BRIEF
Output the lines that follow exactly as they are.

AVAILABLE DATA
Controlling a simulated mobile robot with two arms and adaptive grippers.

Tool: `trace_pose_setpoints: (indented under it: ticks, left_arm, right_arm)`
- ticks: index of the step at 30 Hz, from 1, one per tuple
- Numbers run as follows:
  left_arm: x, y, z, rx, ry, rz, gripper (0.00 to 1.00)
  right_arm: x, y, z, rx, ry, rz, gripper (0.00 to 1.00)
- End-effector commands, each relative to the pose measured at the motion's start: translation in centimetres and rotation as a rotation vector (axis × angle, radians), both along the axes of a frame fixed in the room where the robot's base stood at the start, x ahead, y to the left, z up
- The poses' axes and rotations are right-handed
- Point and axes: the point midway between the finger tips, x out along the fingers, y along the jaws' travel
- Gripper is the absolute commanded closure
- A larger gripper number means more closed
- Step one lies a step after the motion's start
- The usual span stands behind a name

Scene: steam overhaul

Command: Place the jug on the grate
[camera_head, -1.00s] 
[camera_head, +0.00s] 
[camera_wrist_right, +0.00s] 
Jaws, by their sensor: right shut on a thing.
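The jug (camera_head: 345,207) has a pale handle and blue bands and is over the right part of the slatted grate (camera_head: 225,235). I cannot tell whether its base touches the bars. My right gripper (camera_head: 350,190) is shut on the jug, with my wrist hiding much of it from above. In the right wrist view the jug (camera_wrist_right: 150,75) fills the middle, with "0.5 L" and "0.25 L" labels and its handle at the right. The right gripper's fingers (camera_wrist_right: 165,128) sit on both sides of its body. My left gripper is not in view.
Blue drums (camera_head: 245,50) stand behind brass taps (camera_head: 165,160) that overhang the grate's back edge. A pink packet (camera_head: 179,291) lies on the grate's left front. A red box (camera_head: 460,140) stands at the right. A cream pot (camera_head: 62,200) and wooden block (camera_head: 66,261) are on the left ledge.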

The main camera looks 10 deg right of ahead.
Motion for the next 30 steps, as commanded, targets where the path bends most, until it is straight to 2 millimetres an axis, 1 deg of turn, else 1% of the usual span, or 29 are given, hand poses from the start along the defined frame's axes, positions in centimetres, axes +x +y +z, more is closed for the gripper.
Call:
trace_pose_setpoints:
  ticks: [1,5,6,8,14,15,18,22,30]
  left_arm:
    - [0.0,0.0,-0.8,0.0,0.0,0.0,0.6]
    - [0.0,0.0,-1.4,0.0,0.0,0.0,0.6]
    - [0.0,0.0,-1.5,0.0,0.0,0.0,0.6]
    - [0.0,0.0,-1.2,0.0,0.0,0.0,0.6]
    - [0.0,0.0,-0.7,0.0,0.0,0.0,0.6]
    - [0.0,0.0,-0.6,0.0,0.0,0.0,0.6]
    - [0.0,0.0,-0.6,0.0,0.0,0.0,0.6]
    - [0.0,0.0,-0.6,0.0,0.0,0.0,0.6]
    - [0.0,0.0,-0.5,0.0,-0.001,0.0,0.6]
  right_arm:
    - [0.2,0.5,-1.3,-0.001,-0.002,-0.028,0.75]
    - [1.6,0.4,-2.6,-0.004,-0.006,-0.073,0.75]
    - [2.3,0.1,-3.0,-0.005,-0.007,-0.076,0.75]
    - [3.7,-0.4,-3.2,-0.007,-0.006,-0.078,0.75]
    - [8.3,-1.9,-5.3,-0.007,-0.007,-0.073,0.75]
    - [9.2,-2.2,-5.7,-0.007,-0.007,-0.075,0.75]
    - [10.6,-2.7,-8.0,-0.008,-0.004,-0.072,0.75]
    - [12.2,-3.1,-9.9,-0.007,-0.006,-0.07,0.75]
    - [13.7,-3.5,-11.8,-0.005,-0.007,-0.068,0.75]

TASK OUTPUT
Controlling a simulated mobile robot with two arms and adaptive grippers.

Tool: `trace_pose_setpoints: (indented under it: ticks, left_arm, right_arm)`
- ticks: index of the step at 30 Hz, from 1, one per tuple
- Numbers run as follows:
  left_arm: x, y, z, rx, ry, rz, gripper (0.00 to 1.00)
  right_arm: x, y, z, rx, ry, rz, gripper (0.00 to 1.00)
- End-effector commands, each relative to the pose measured at the motion's start: translation in centimetres and rotation as a rotation vector (axis × angle, radians), both along the axes of a frame fixed in the room where the robot's base stood at the start, x ahead, y to the left, z up
- The poses' axes and rotations are right-handed
- Point and axes: the point midway between the finger tips, x out along the fingers, y along the jaws' travel
- Gripper is the absolute commanded closure
- A larger gripper number means more closed
- Step one lies a step after the motion's start
- The usual span stands behind a name

Scene: steam overhaul

Command: Place the jug on the grate
[camera_head, -1.00s] 
[camera_head, +0.00s] 
[camera_wrist_right, +0.00s] 
Jaws, by their sensor: right shut on a thing.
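The jug (camera_head: 345,207) has a pale handle and blue bands and is over the right part of the slatted grate (camera_head: 225,235). I cannot tell whether its base touches the bars. My right gripper (camera_head: 350,190) is shut on the jug, with my wrist hiding much of it from above. In the right wrist view the jug (camera_wrist_right: 150,75) fills the middle, with "0.5 L" and "0.25 L" labels and its handle at the right. The right gripper's fingers (camera_wrist_right: 165,128) sit on both sides of its body. My left gripper is not in view.
Blue drums (camera_head: 245,50) stand behind brass taps (camera_head: 165,160) that overhang the grate's back edge. A pink packet (camera_head: 179,291) lies on the grate's left front. A red box (camera_head: 460,140) stands at the right. A cream pot (camera_head: 62,200) and wooden block (camera_head: 66,261) are on the left ledge.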

The main camera looks 10 deg right of ahead.
Motion for the next 30 steps, as commanded, targets where the path bends most, until it is straight to 2 millimetres an axis, 1 deg of turn, else 1% of the usual span, or 29 are given, hand poses from the start along the defined frame's axes, positions in centimetres, axes +x +y +z, more is closed for the gripper.
Call:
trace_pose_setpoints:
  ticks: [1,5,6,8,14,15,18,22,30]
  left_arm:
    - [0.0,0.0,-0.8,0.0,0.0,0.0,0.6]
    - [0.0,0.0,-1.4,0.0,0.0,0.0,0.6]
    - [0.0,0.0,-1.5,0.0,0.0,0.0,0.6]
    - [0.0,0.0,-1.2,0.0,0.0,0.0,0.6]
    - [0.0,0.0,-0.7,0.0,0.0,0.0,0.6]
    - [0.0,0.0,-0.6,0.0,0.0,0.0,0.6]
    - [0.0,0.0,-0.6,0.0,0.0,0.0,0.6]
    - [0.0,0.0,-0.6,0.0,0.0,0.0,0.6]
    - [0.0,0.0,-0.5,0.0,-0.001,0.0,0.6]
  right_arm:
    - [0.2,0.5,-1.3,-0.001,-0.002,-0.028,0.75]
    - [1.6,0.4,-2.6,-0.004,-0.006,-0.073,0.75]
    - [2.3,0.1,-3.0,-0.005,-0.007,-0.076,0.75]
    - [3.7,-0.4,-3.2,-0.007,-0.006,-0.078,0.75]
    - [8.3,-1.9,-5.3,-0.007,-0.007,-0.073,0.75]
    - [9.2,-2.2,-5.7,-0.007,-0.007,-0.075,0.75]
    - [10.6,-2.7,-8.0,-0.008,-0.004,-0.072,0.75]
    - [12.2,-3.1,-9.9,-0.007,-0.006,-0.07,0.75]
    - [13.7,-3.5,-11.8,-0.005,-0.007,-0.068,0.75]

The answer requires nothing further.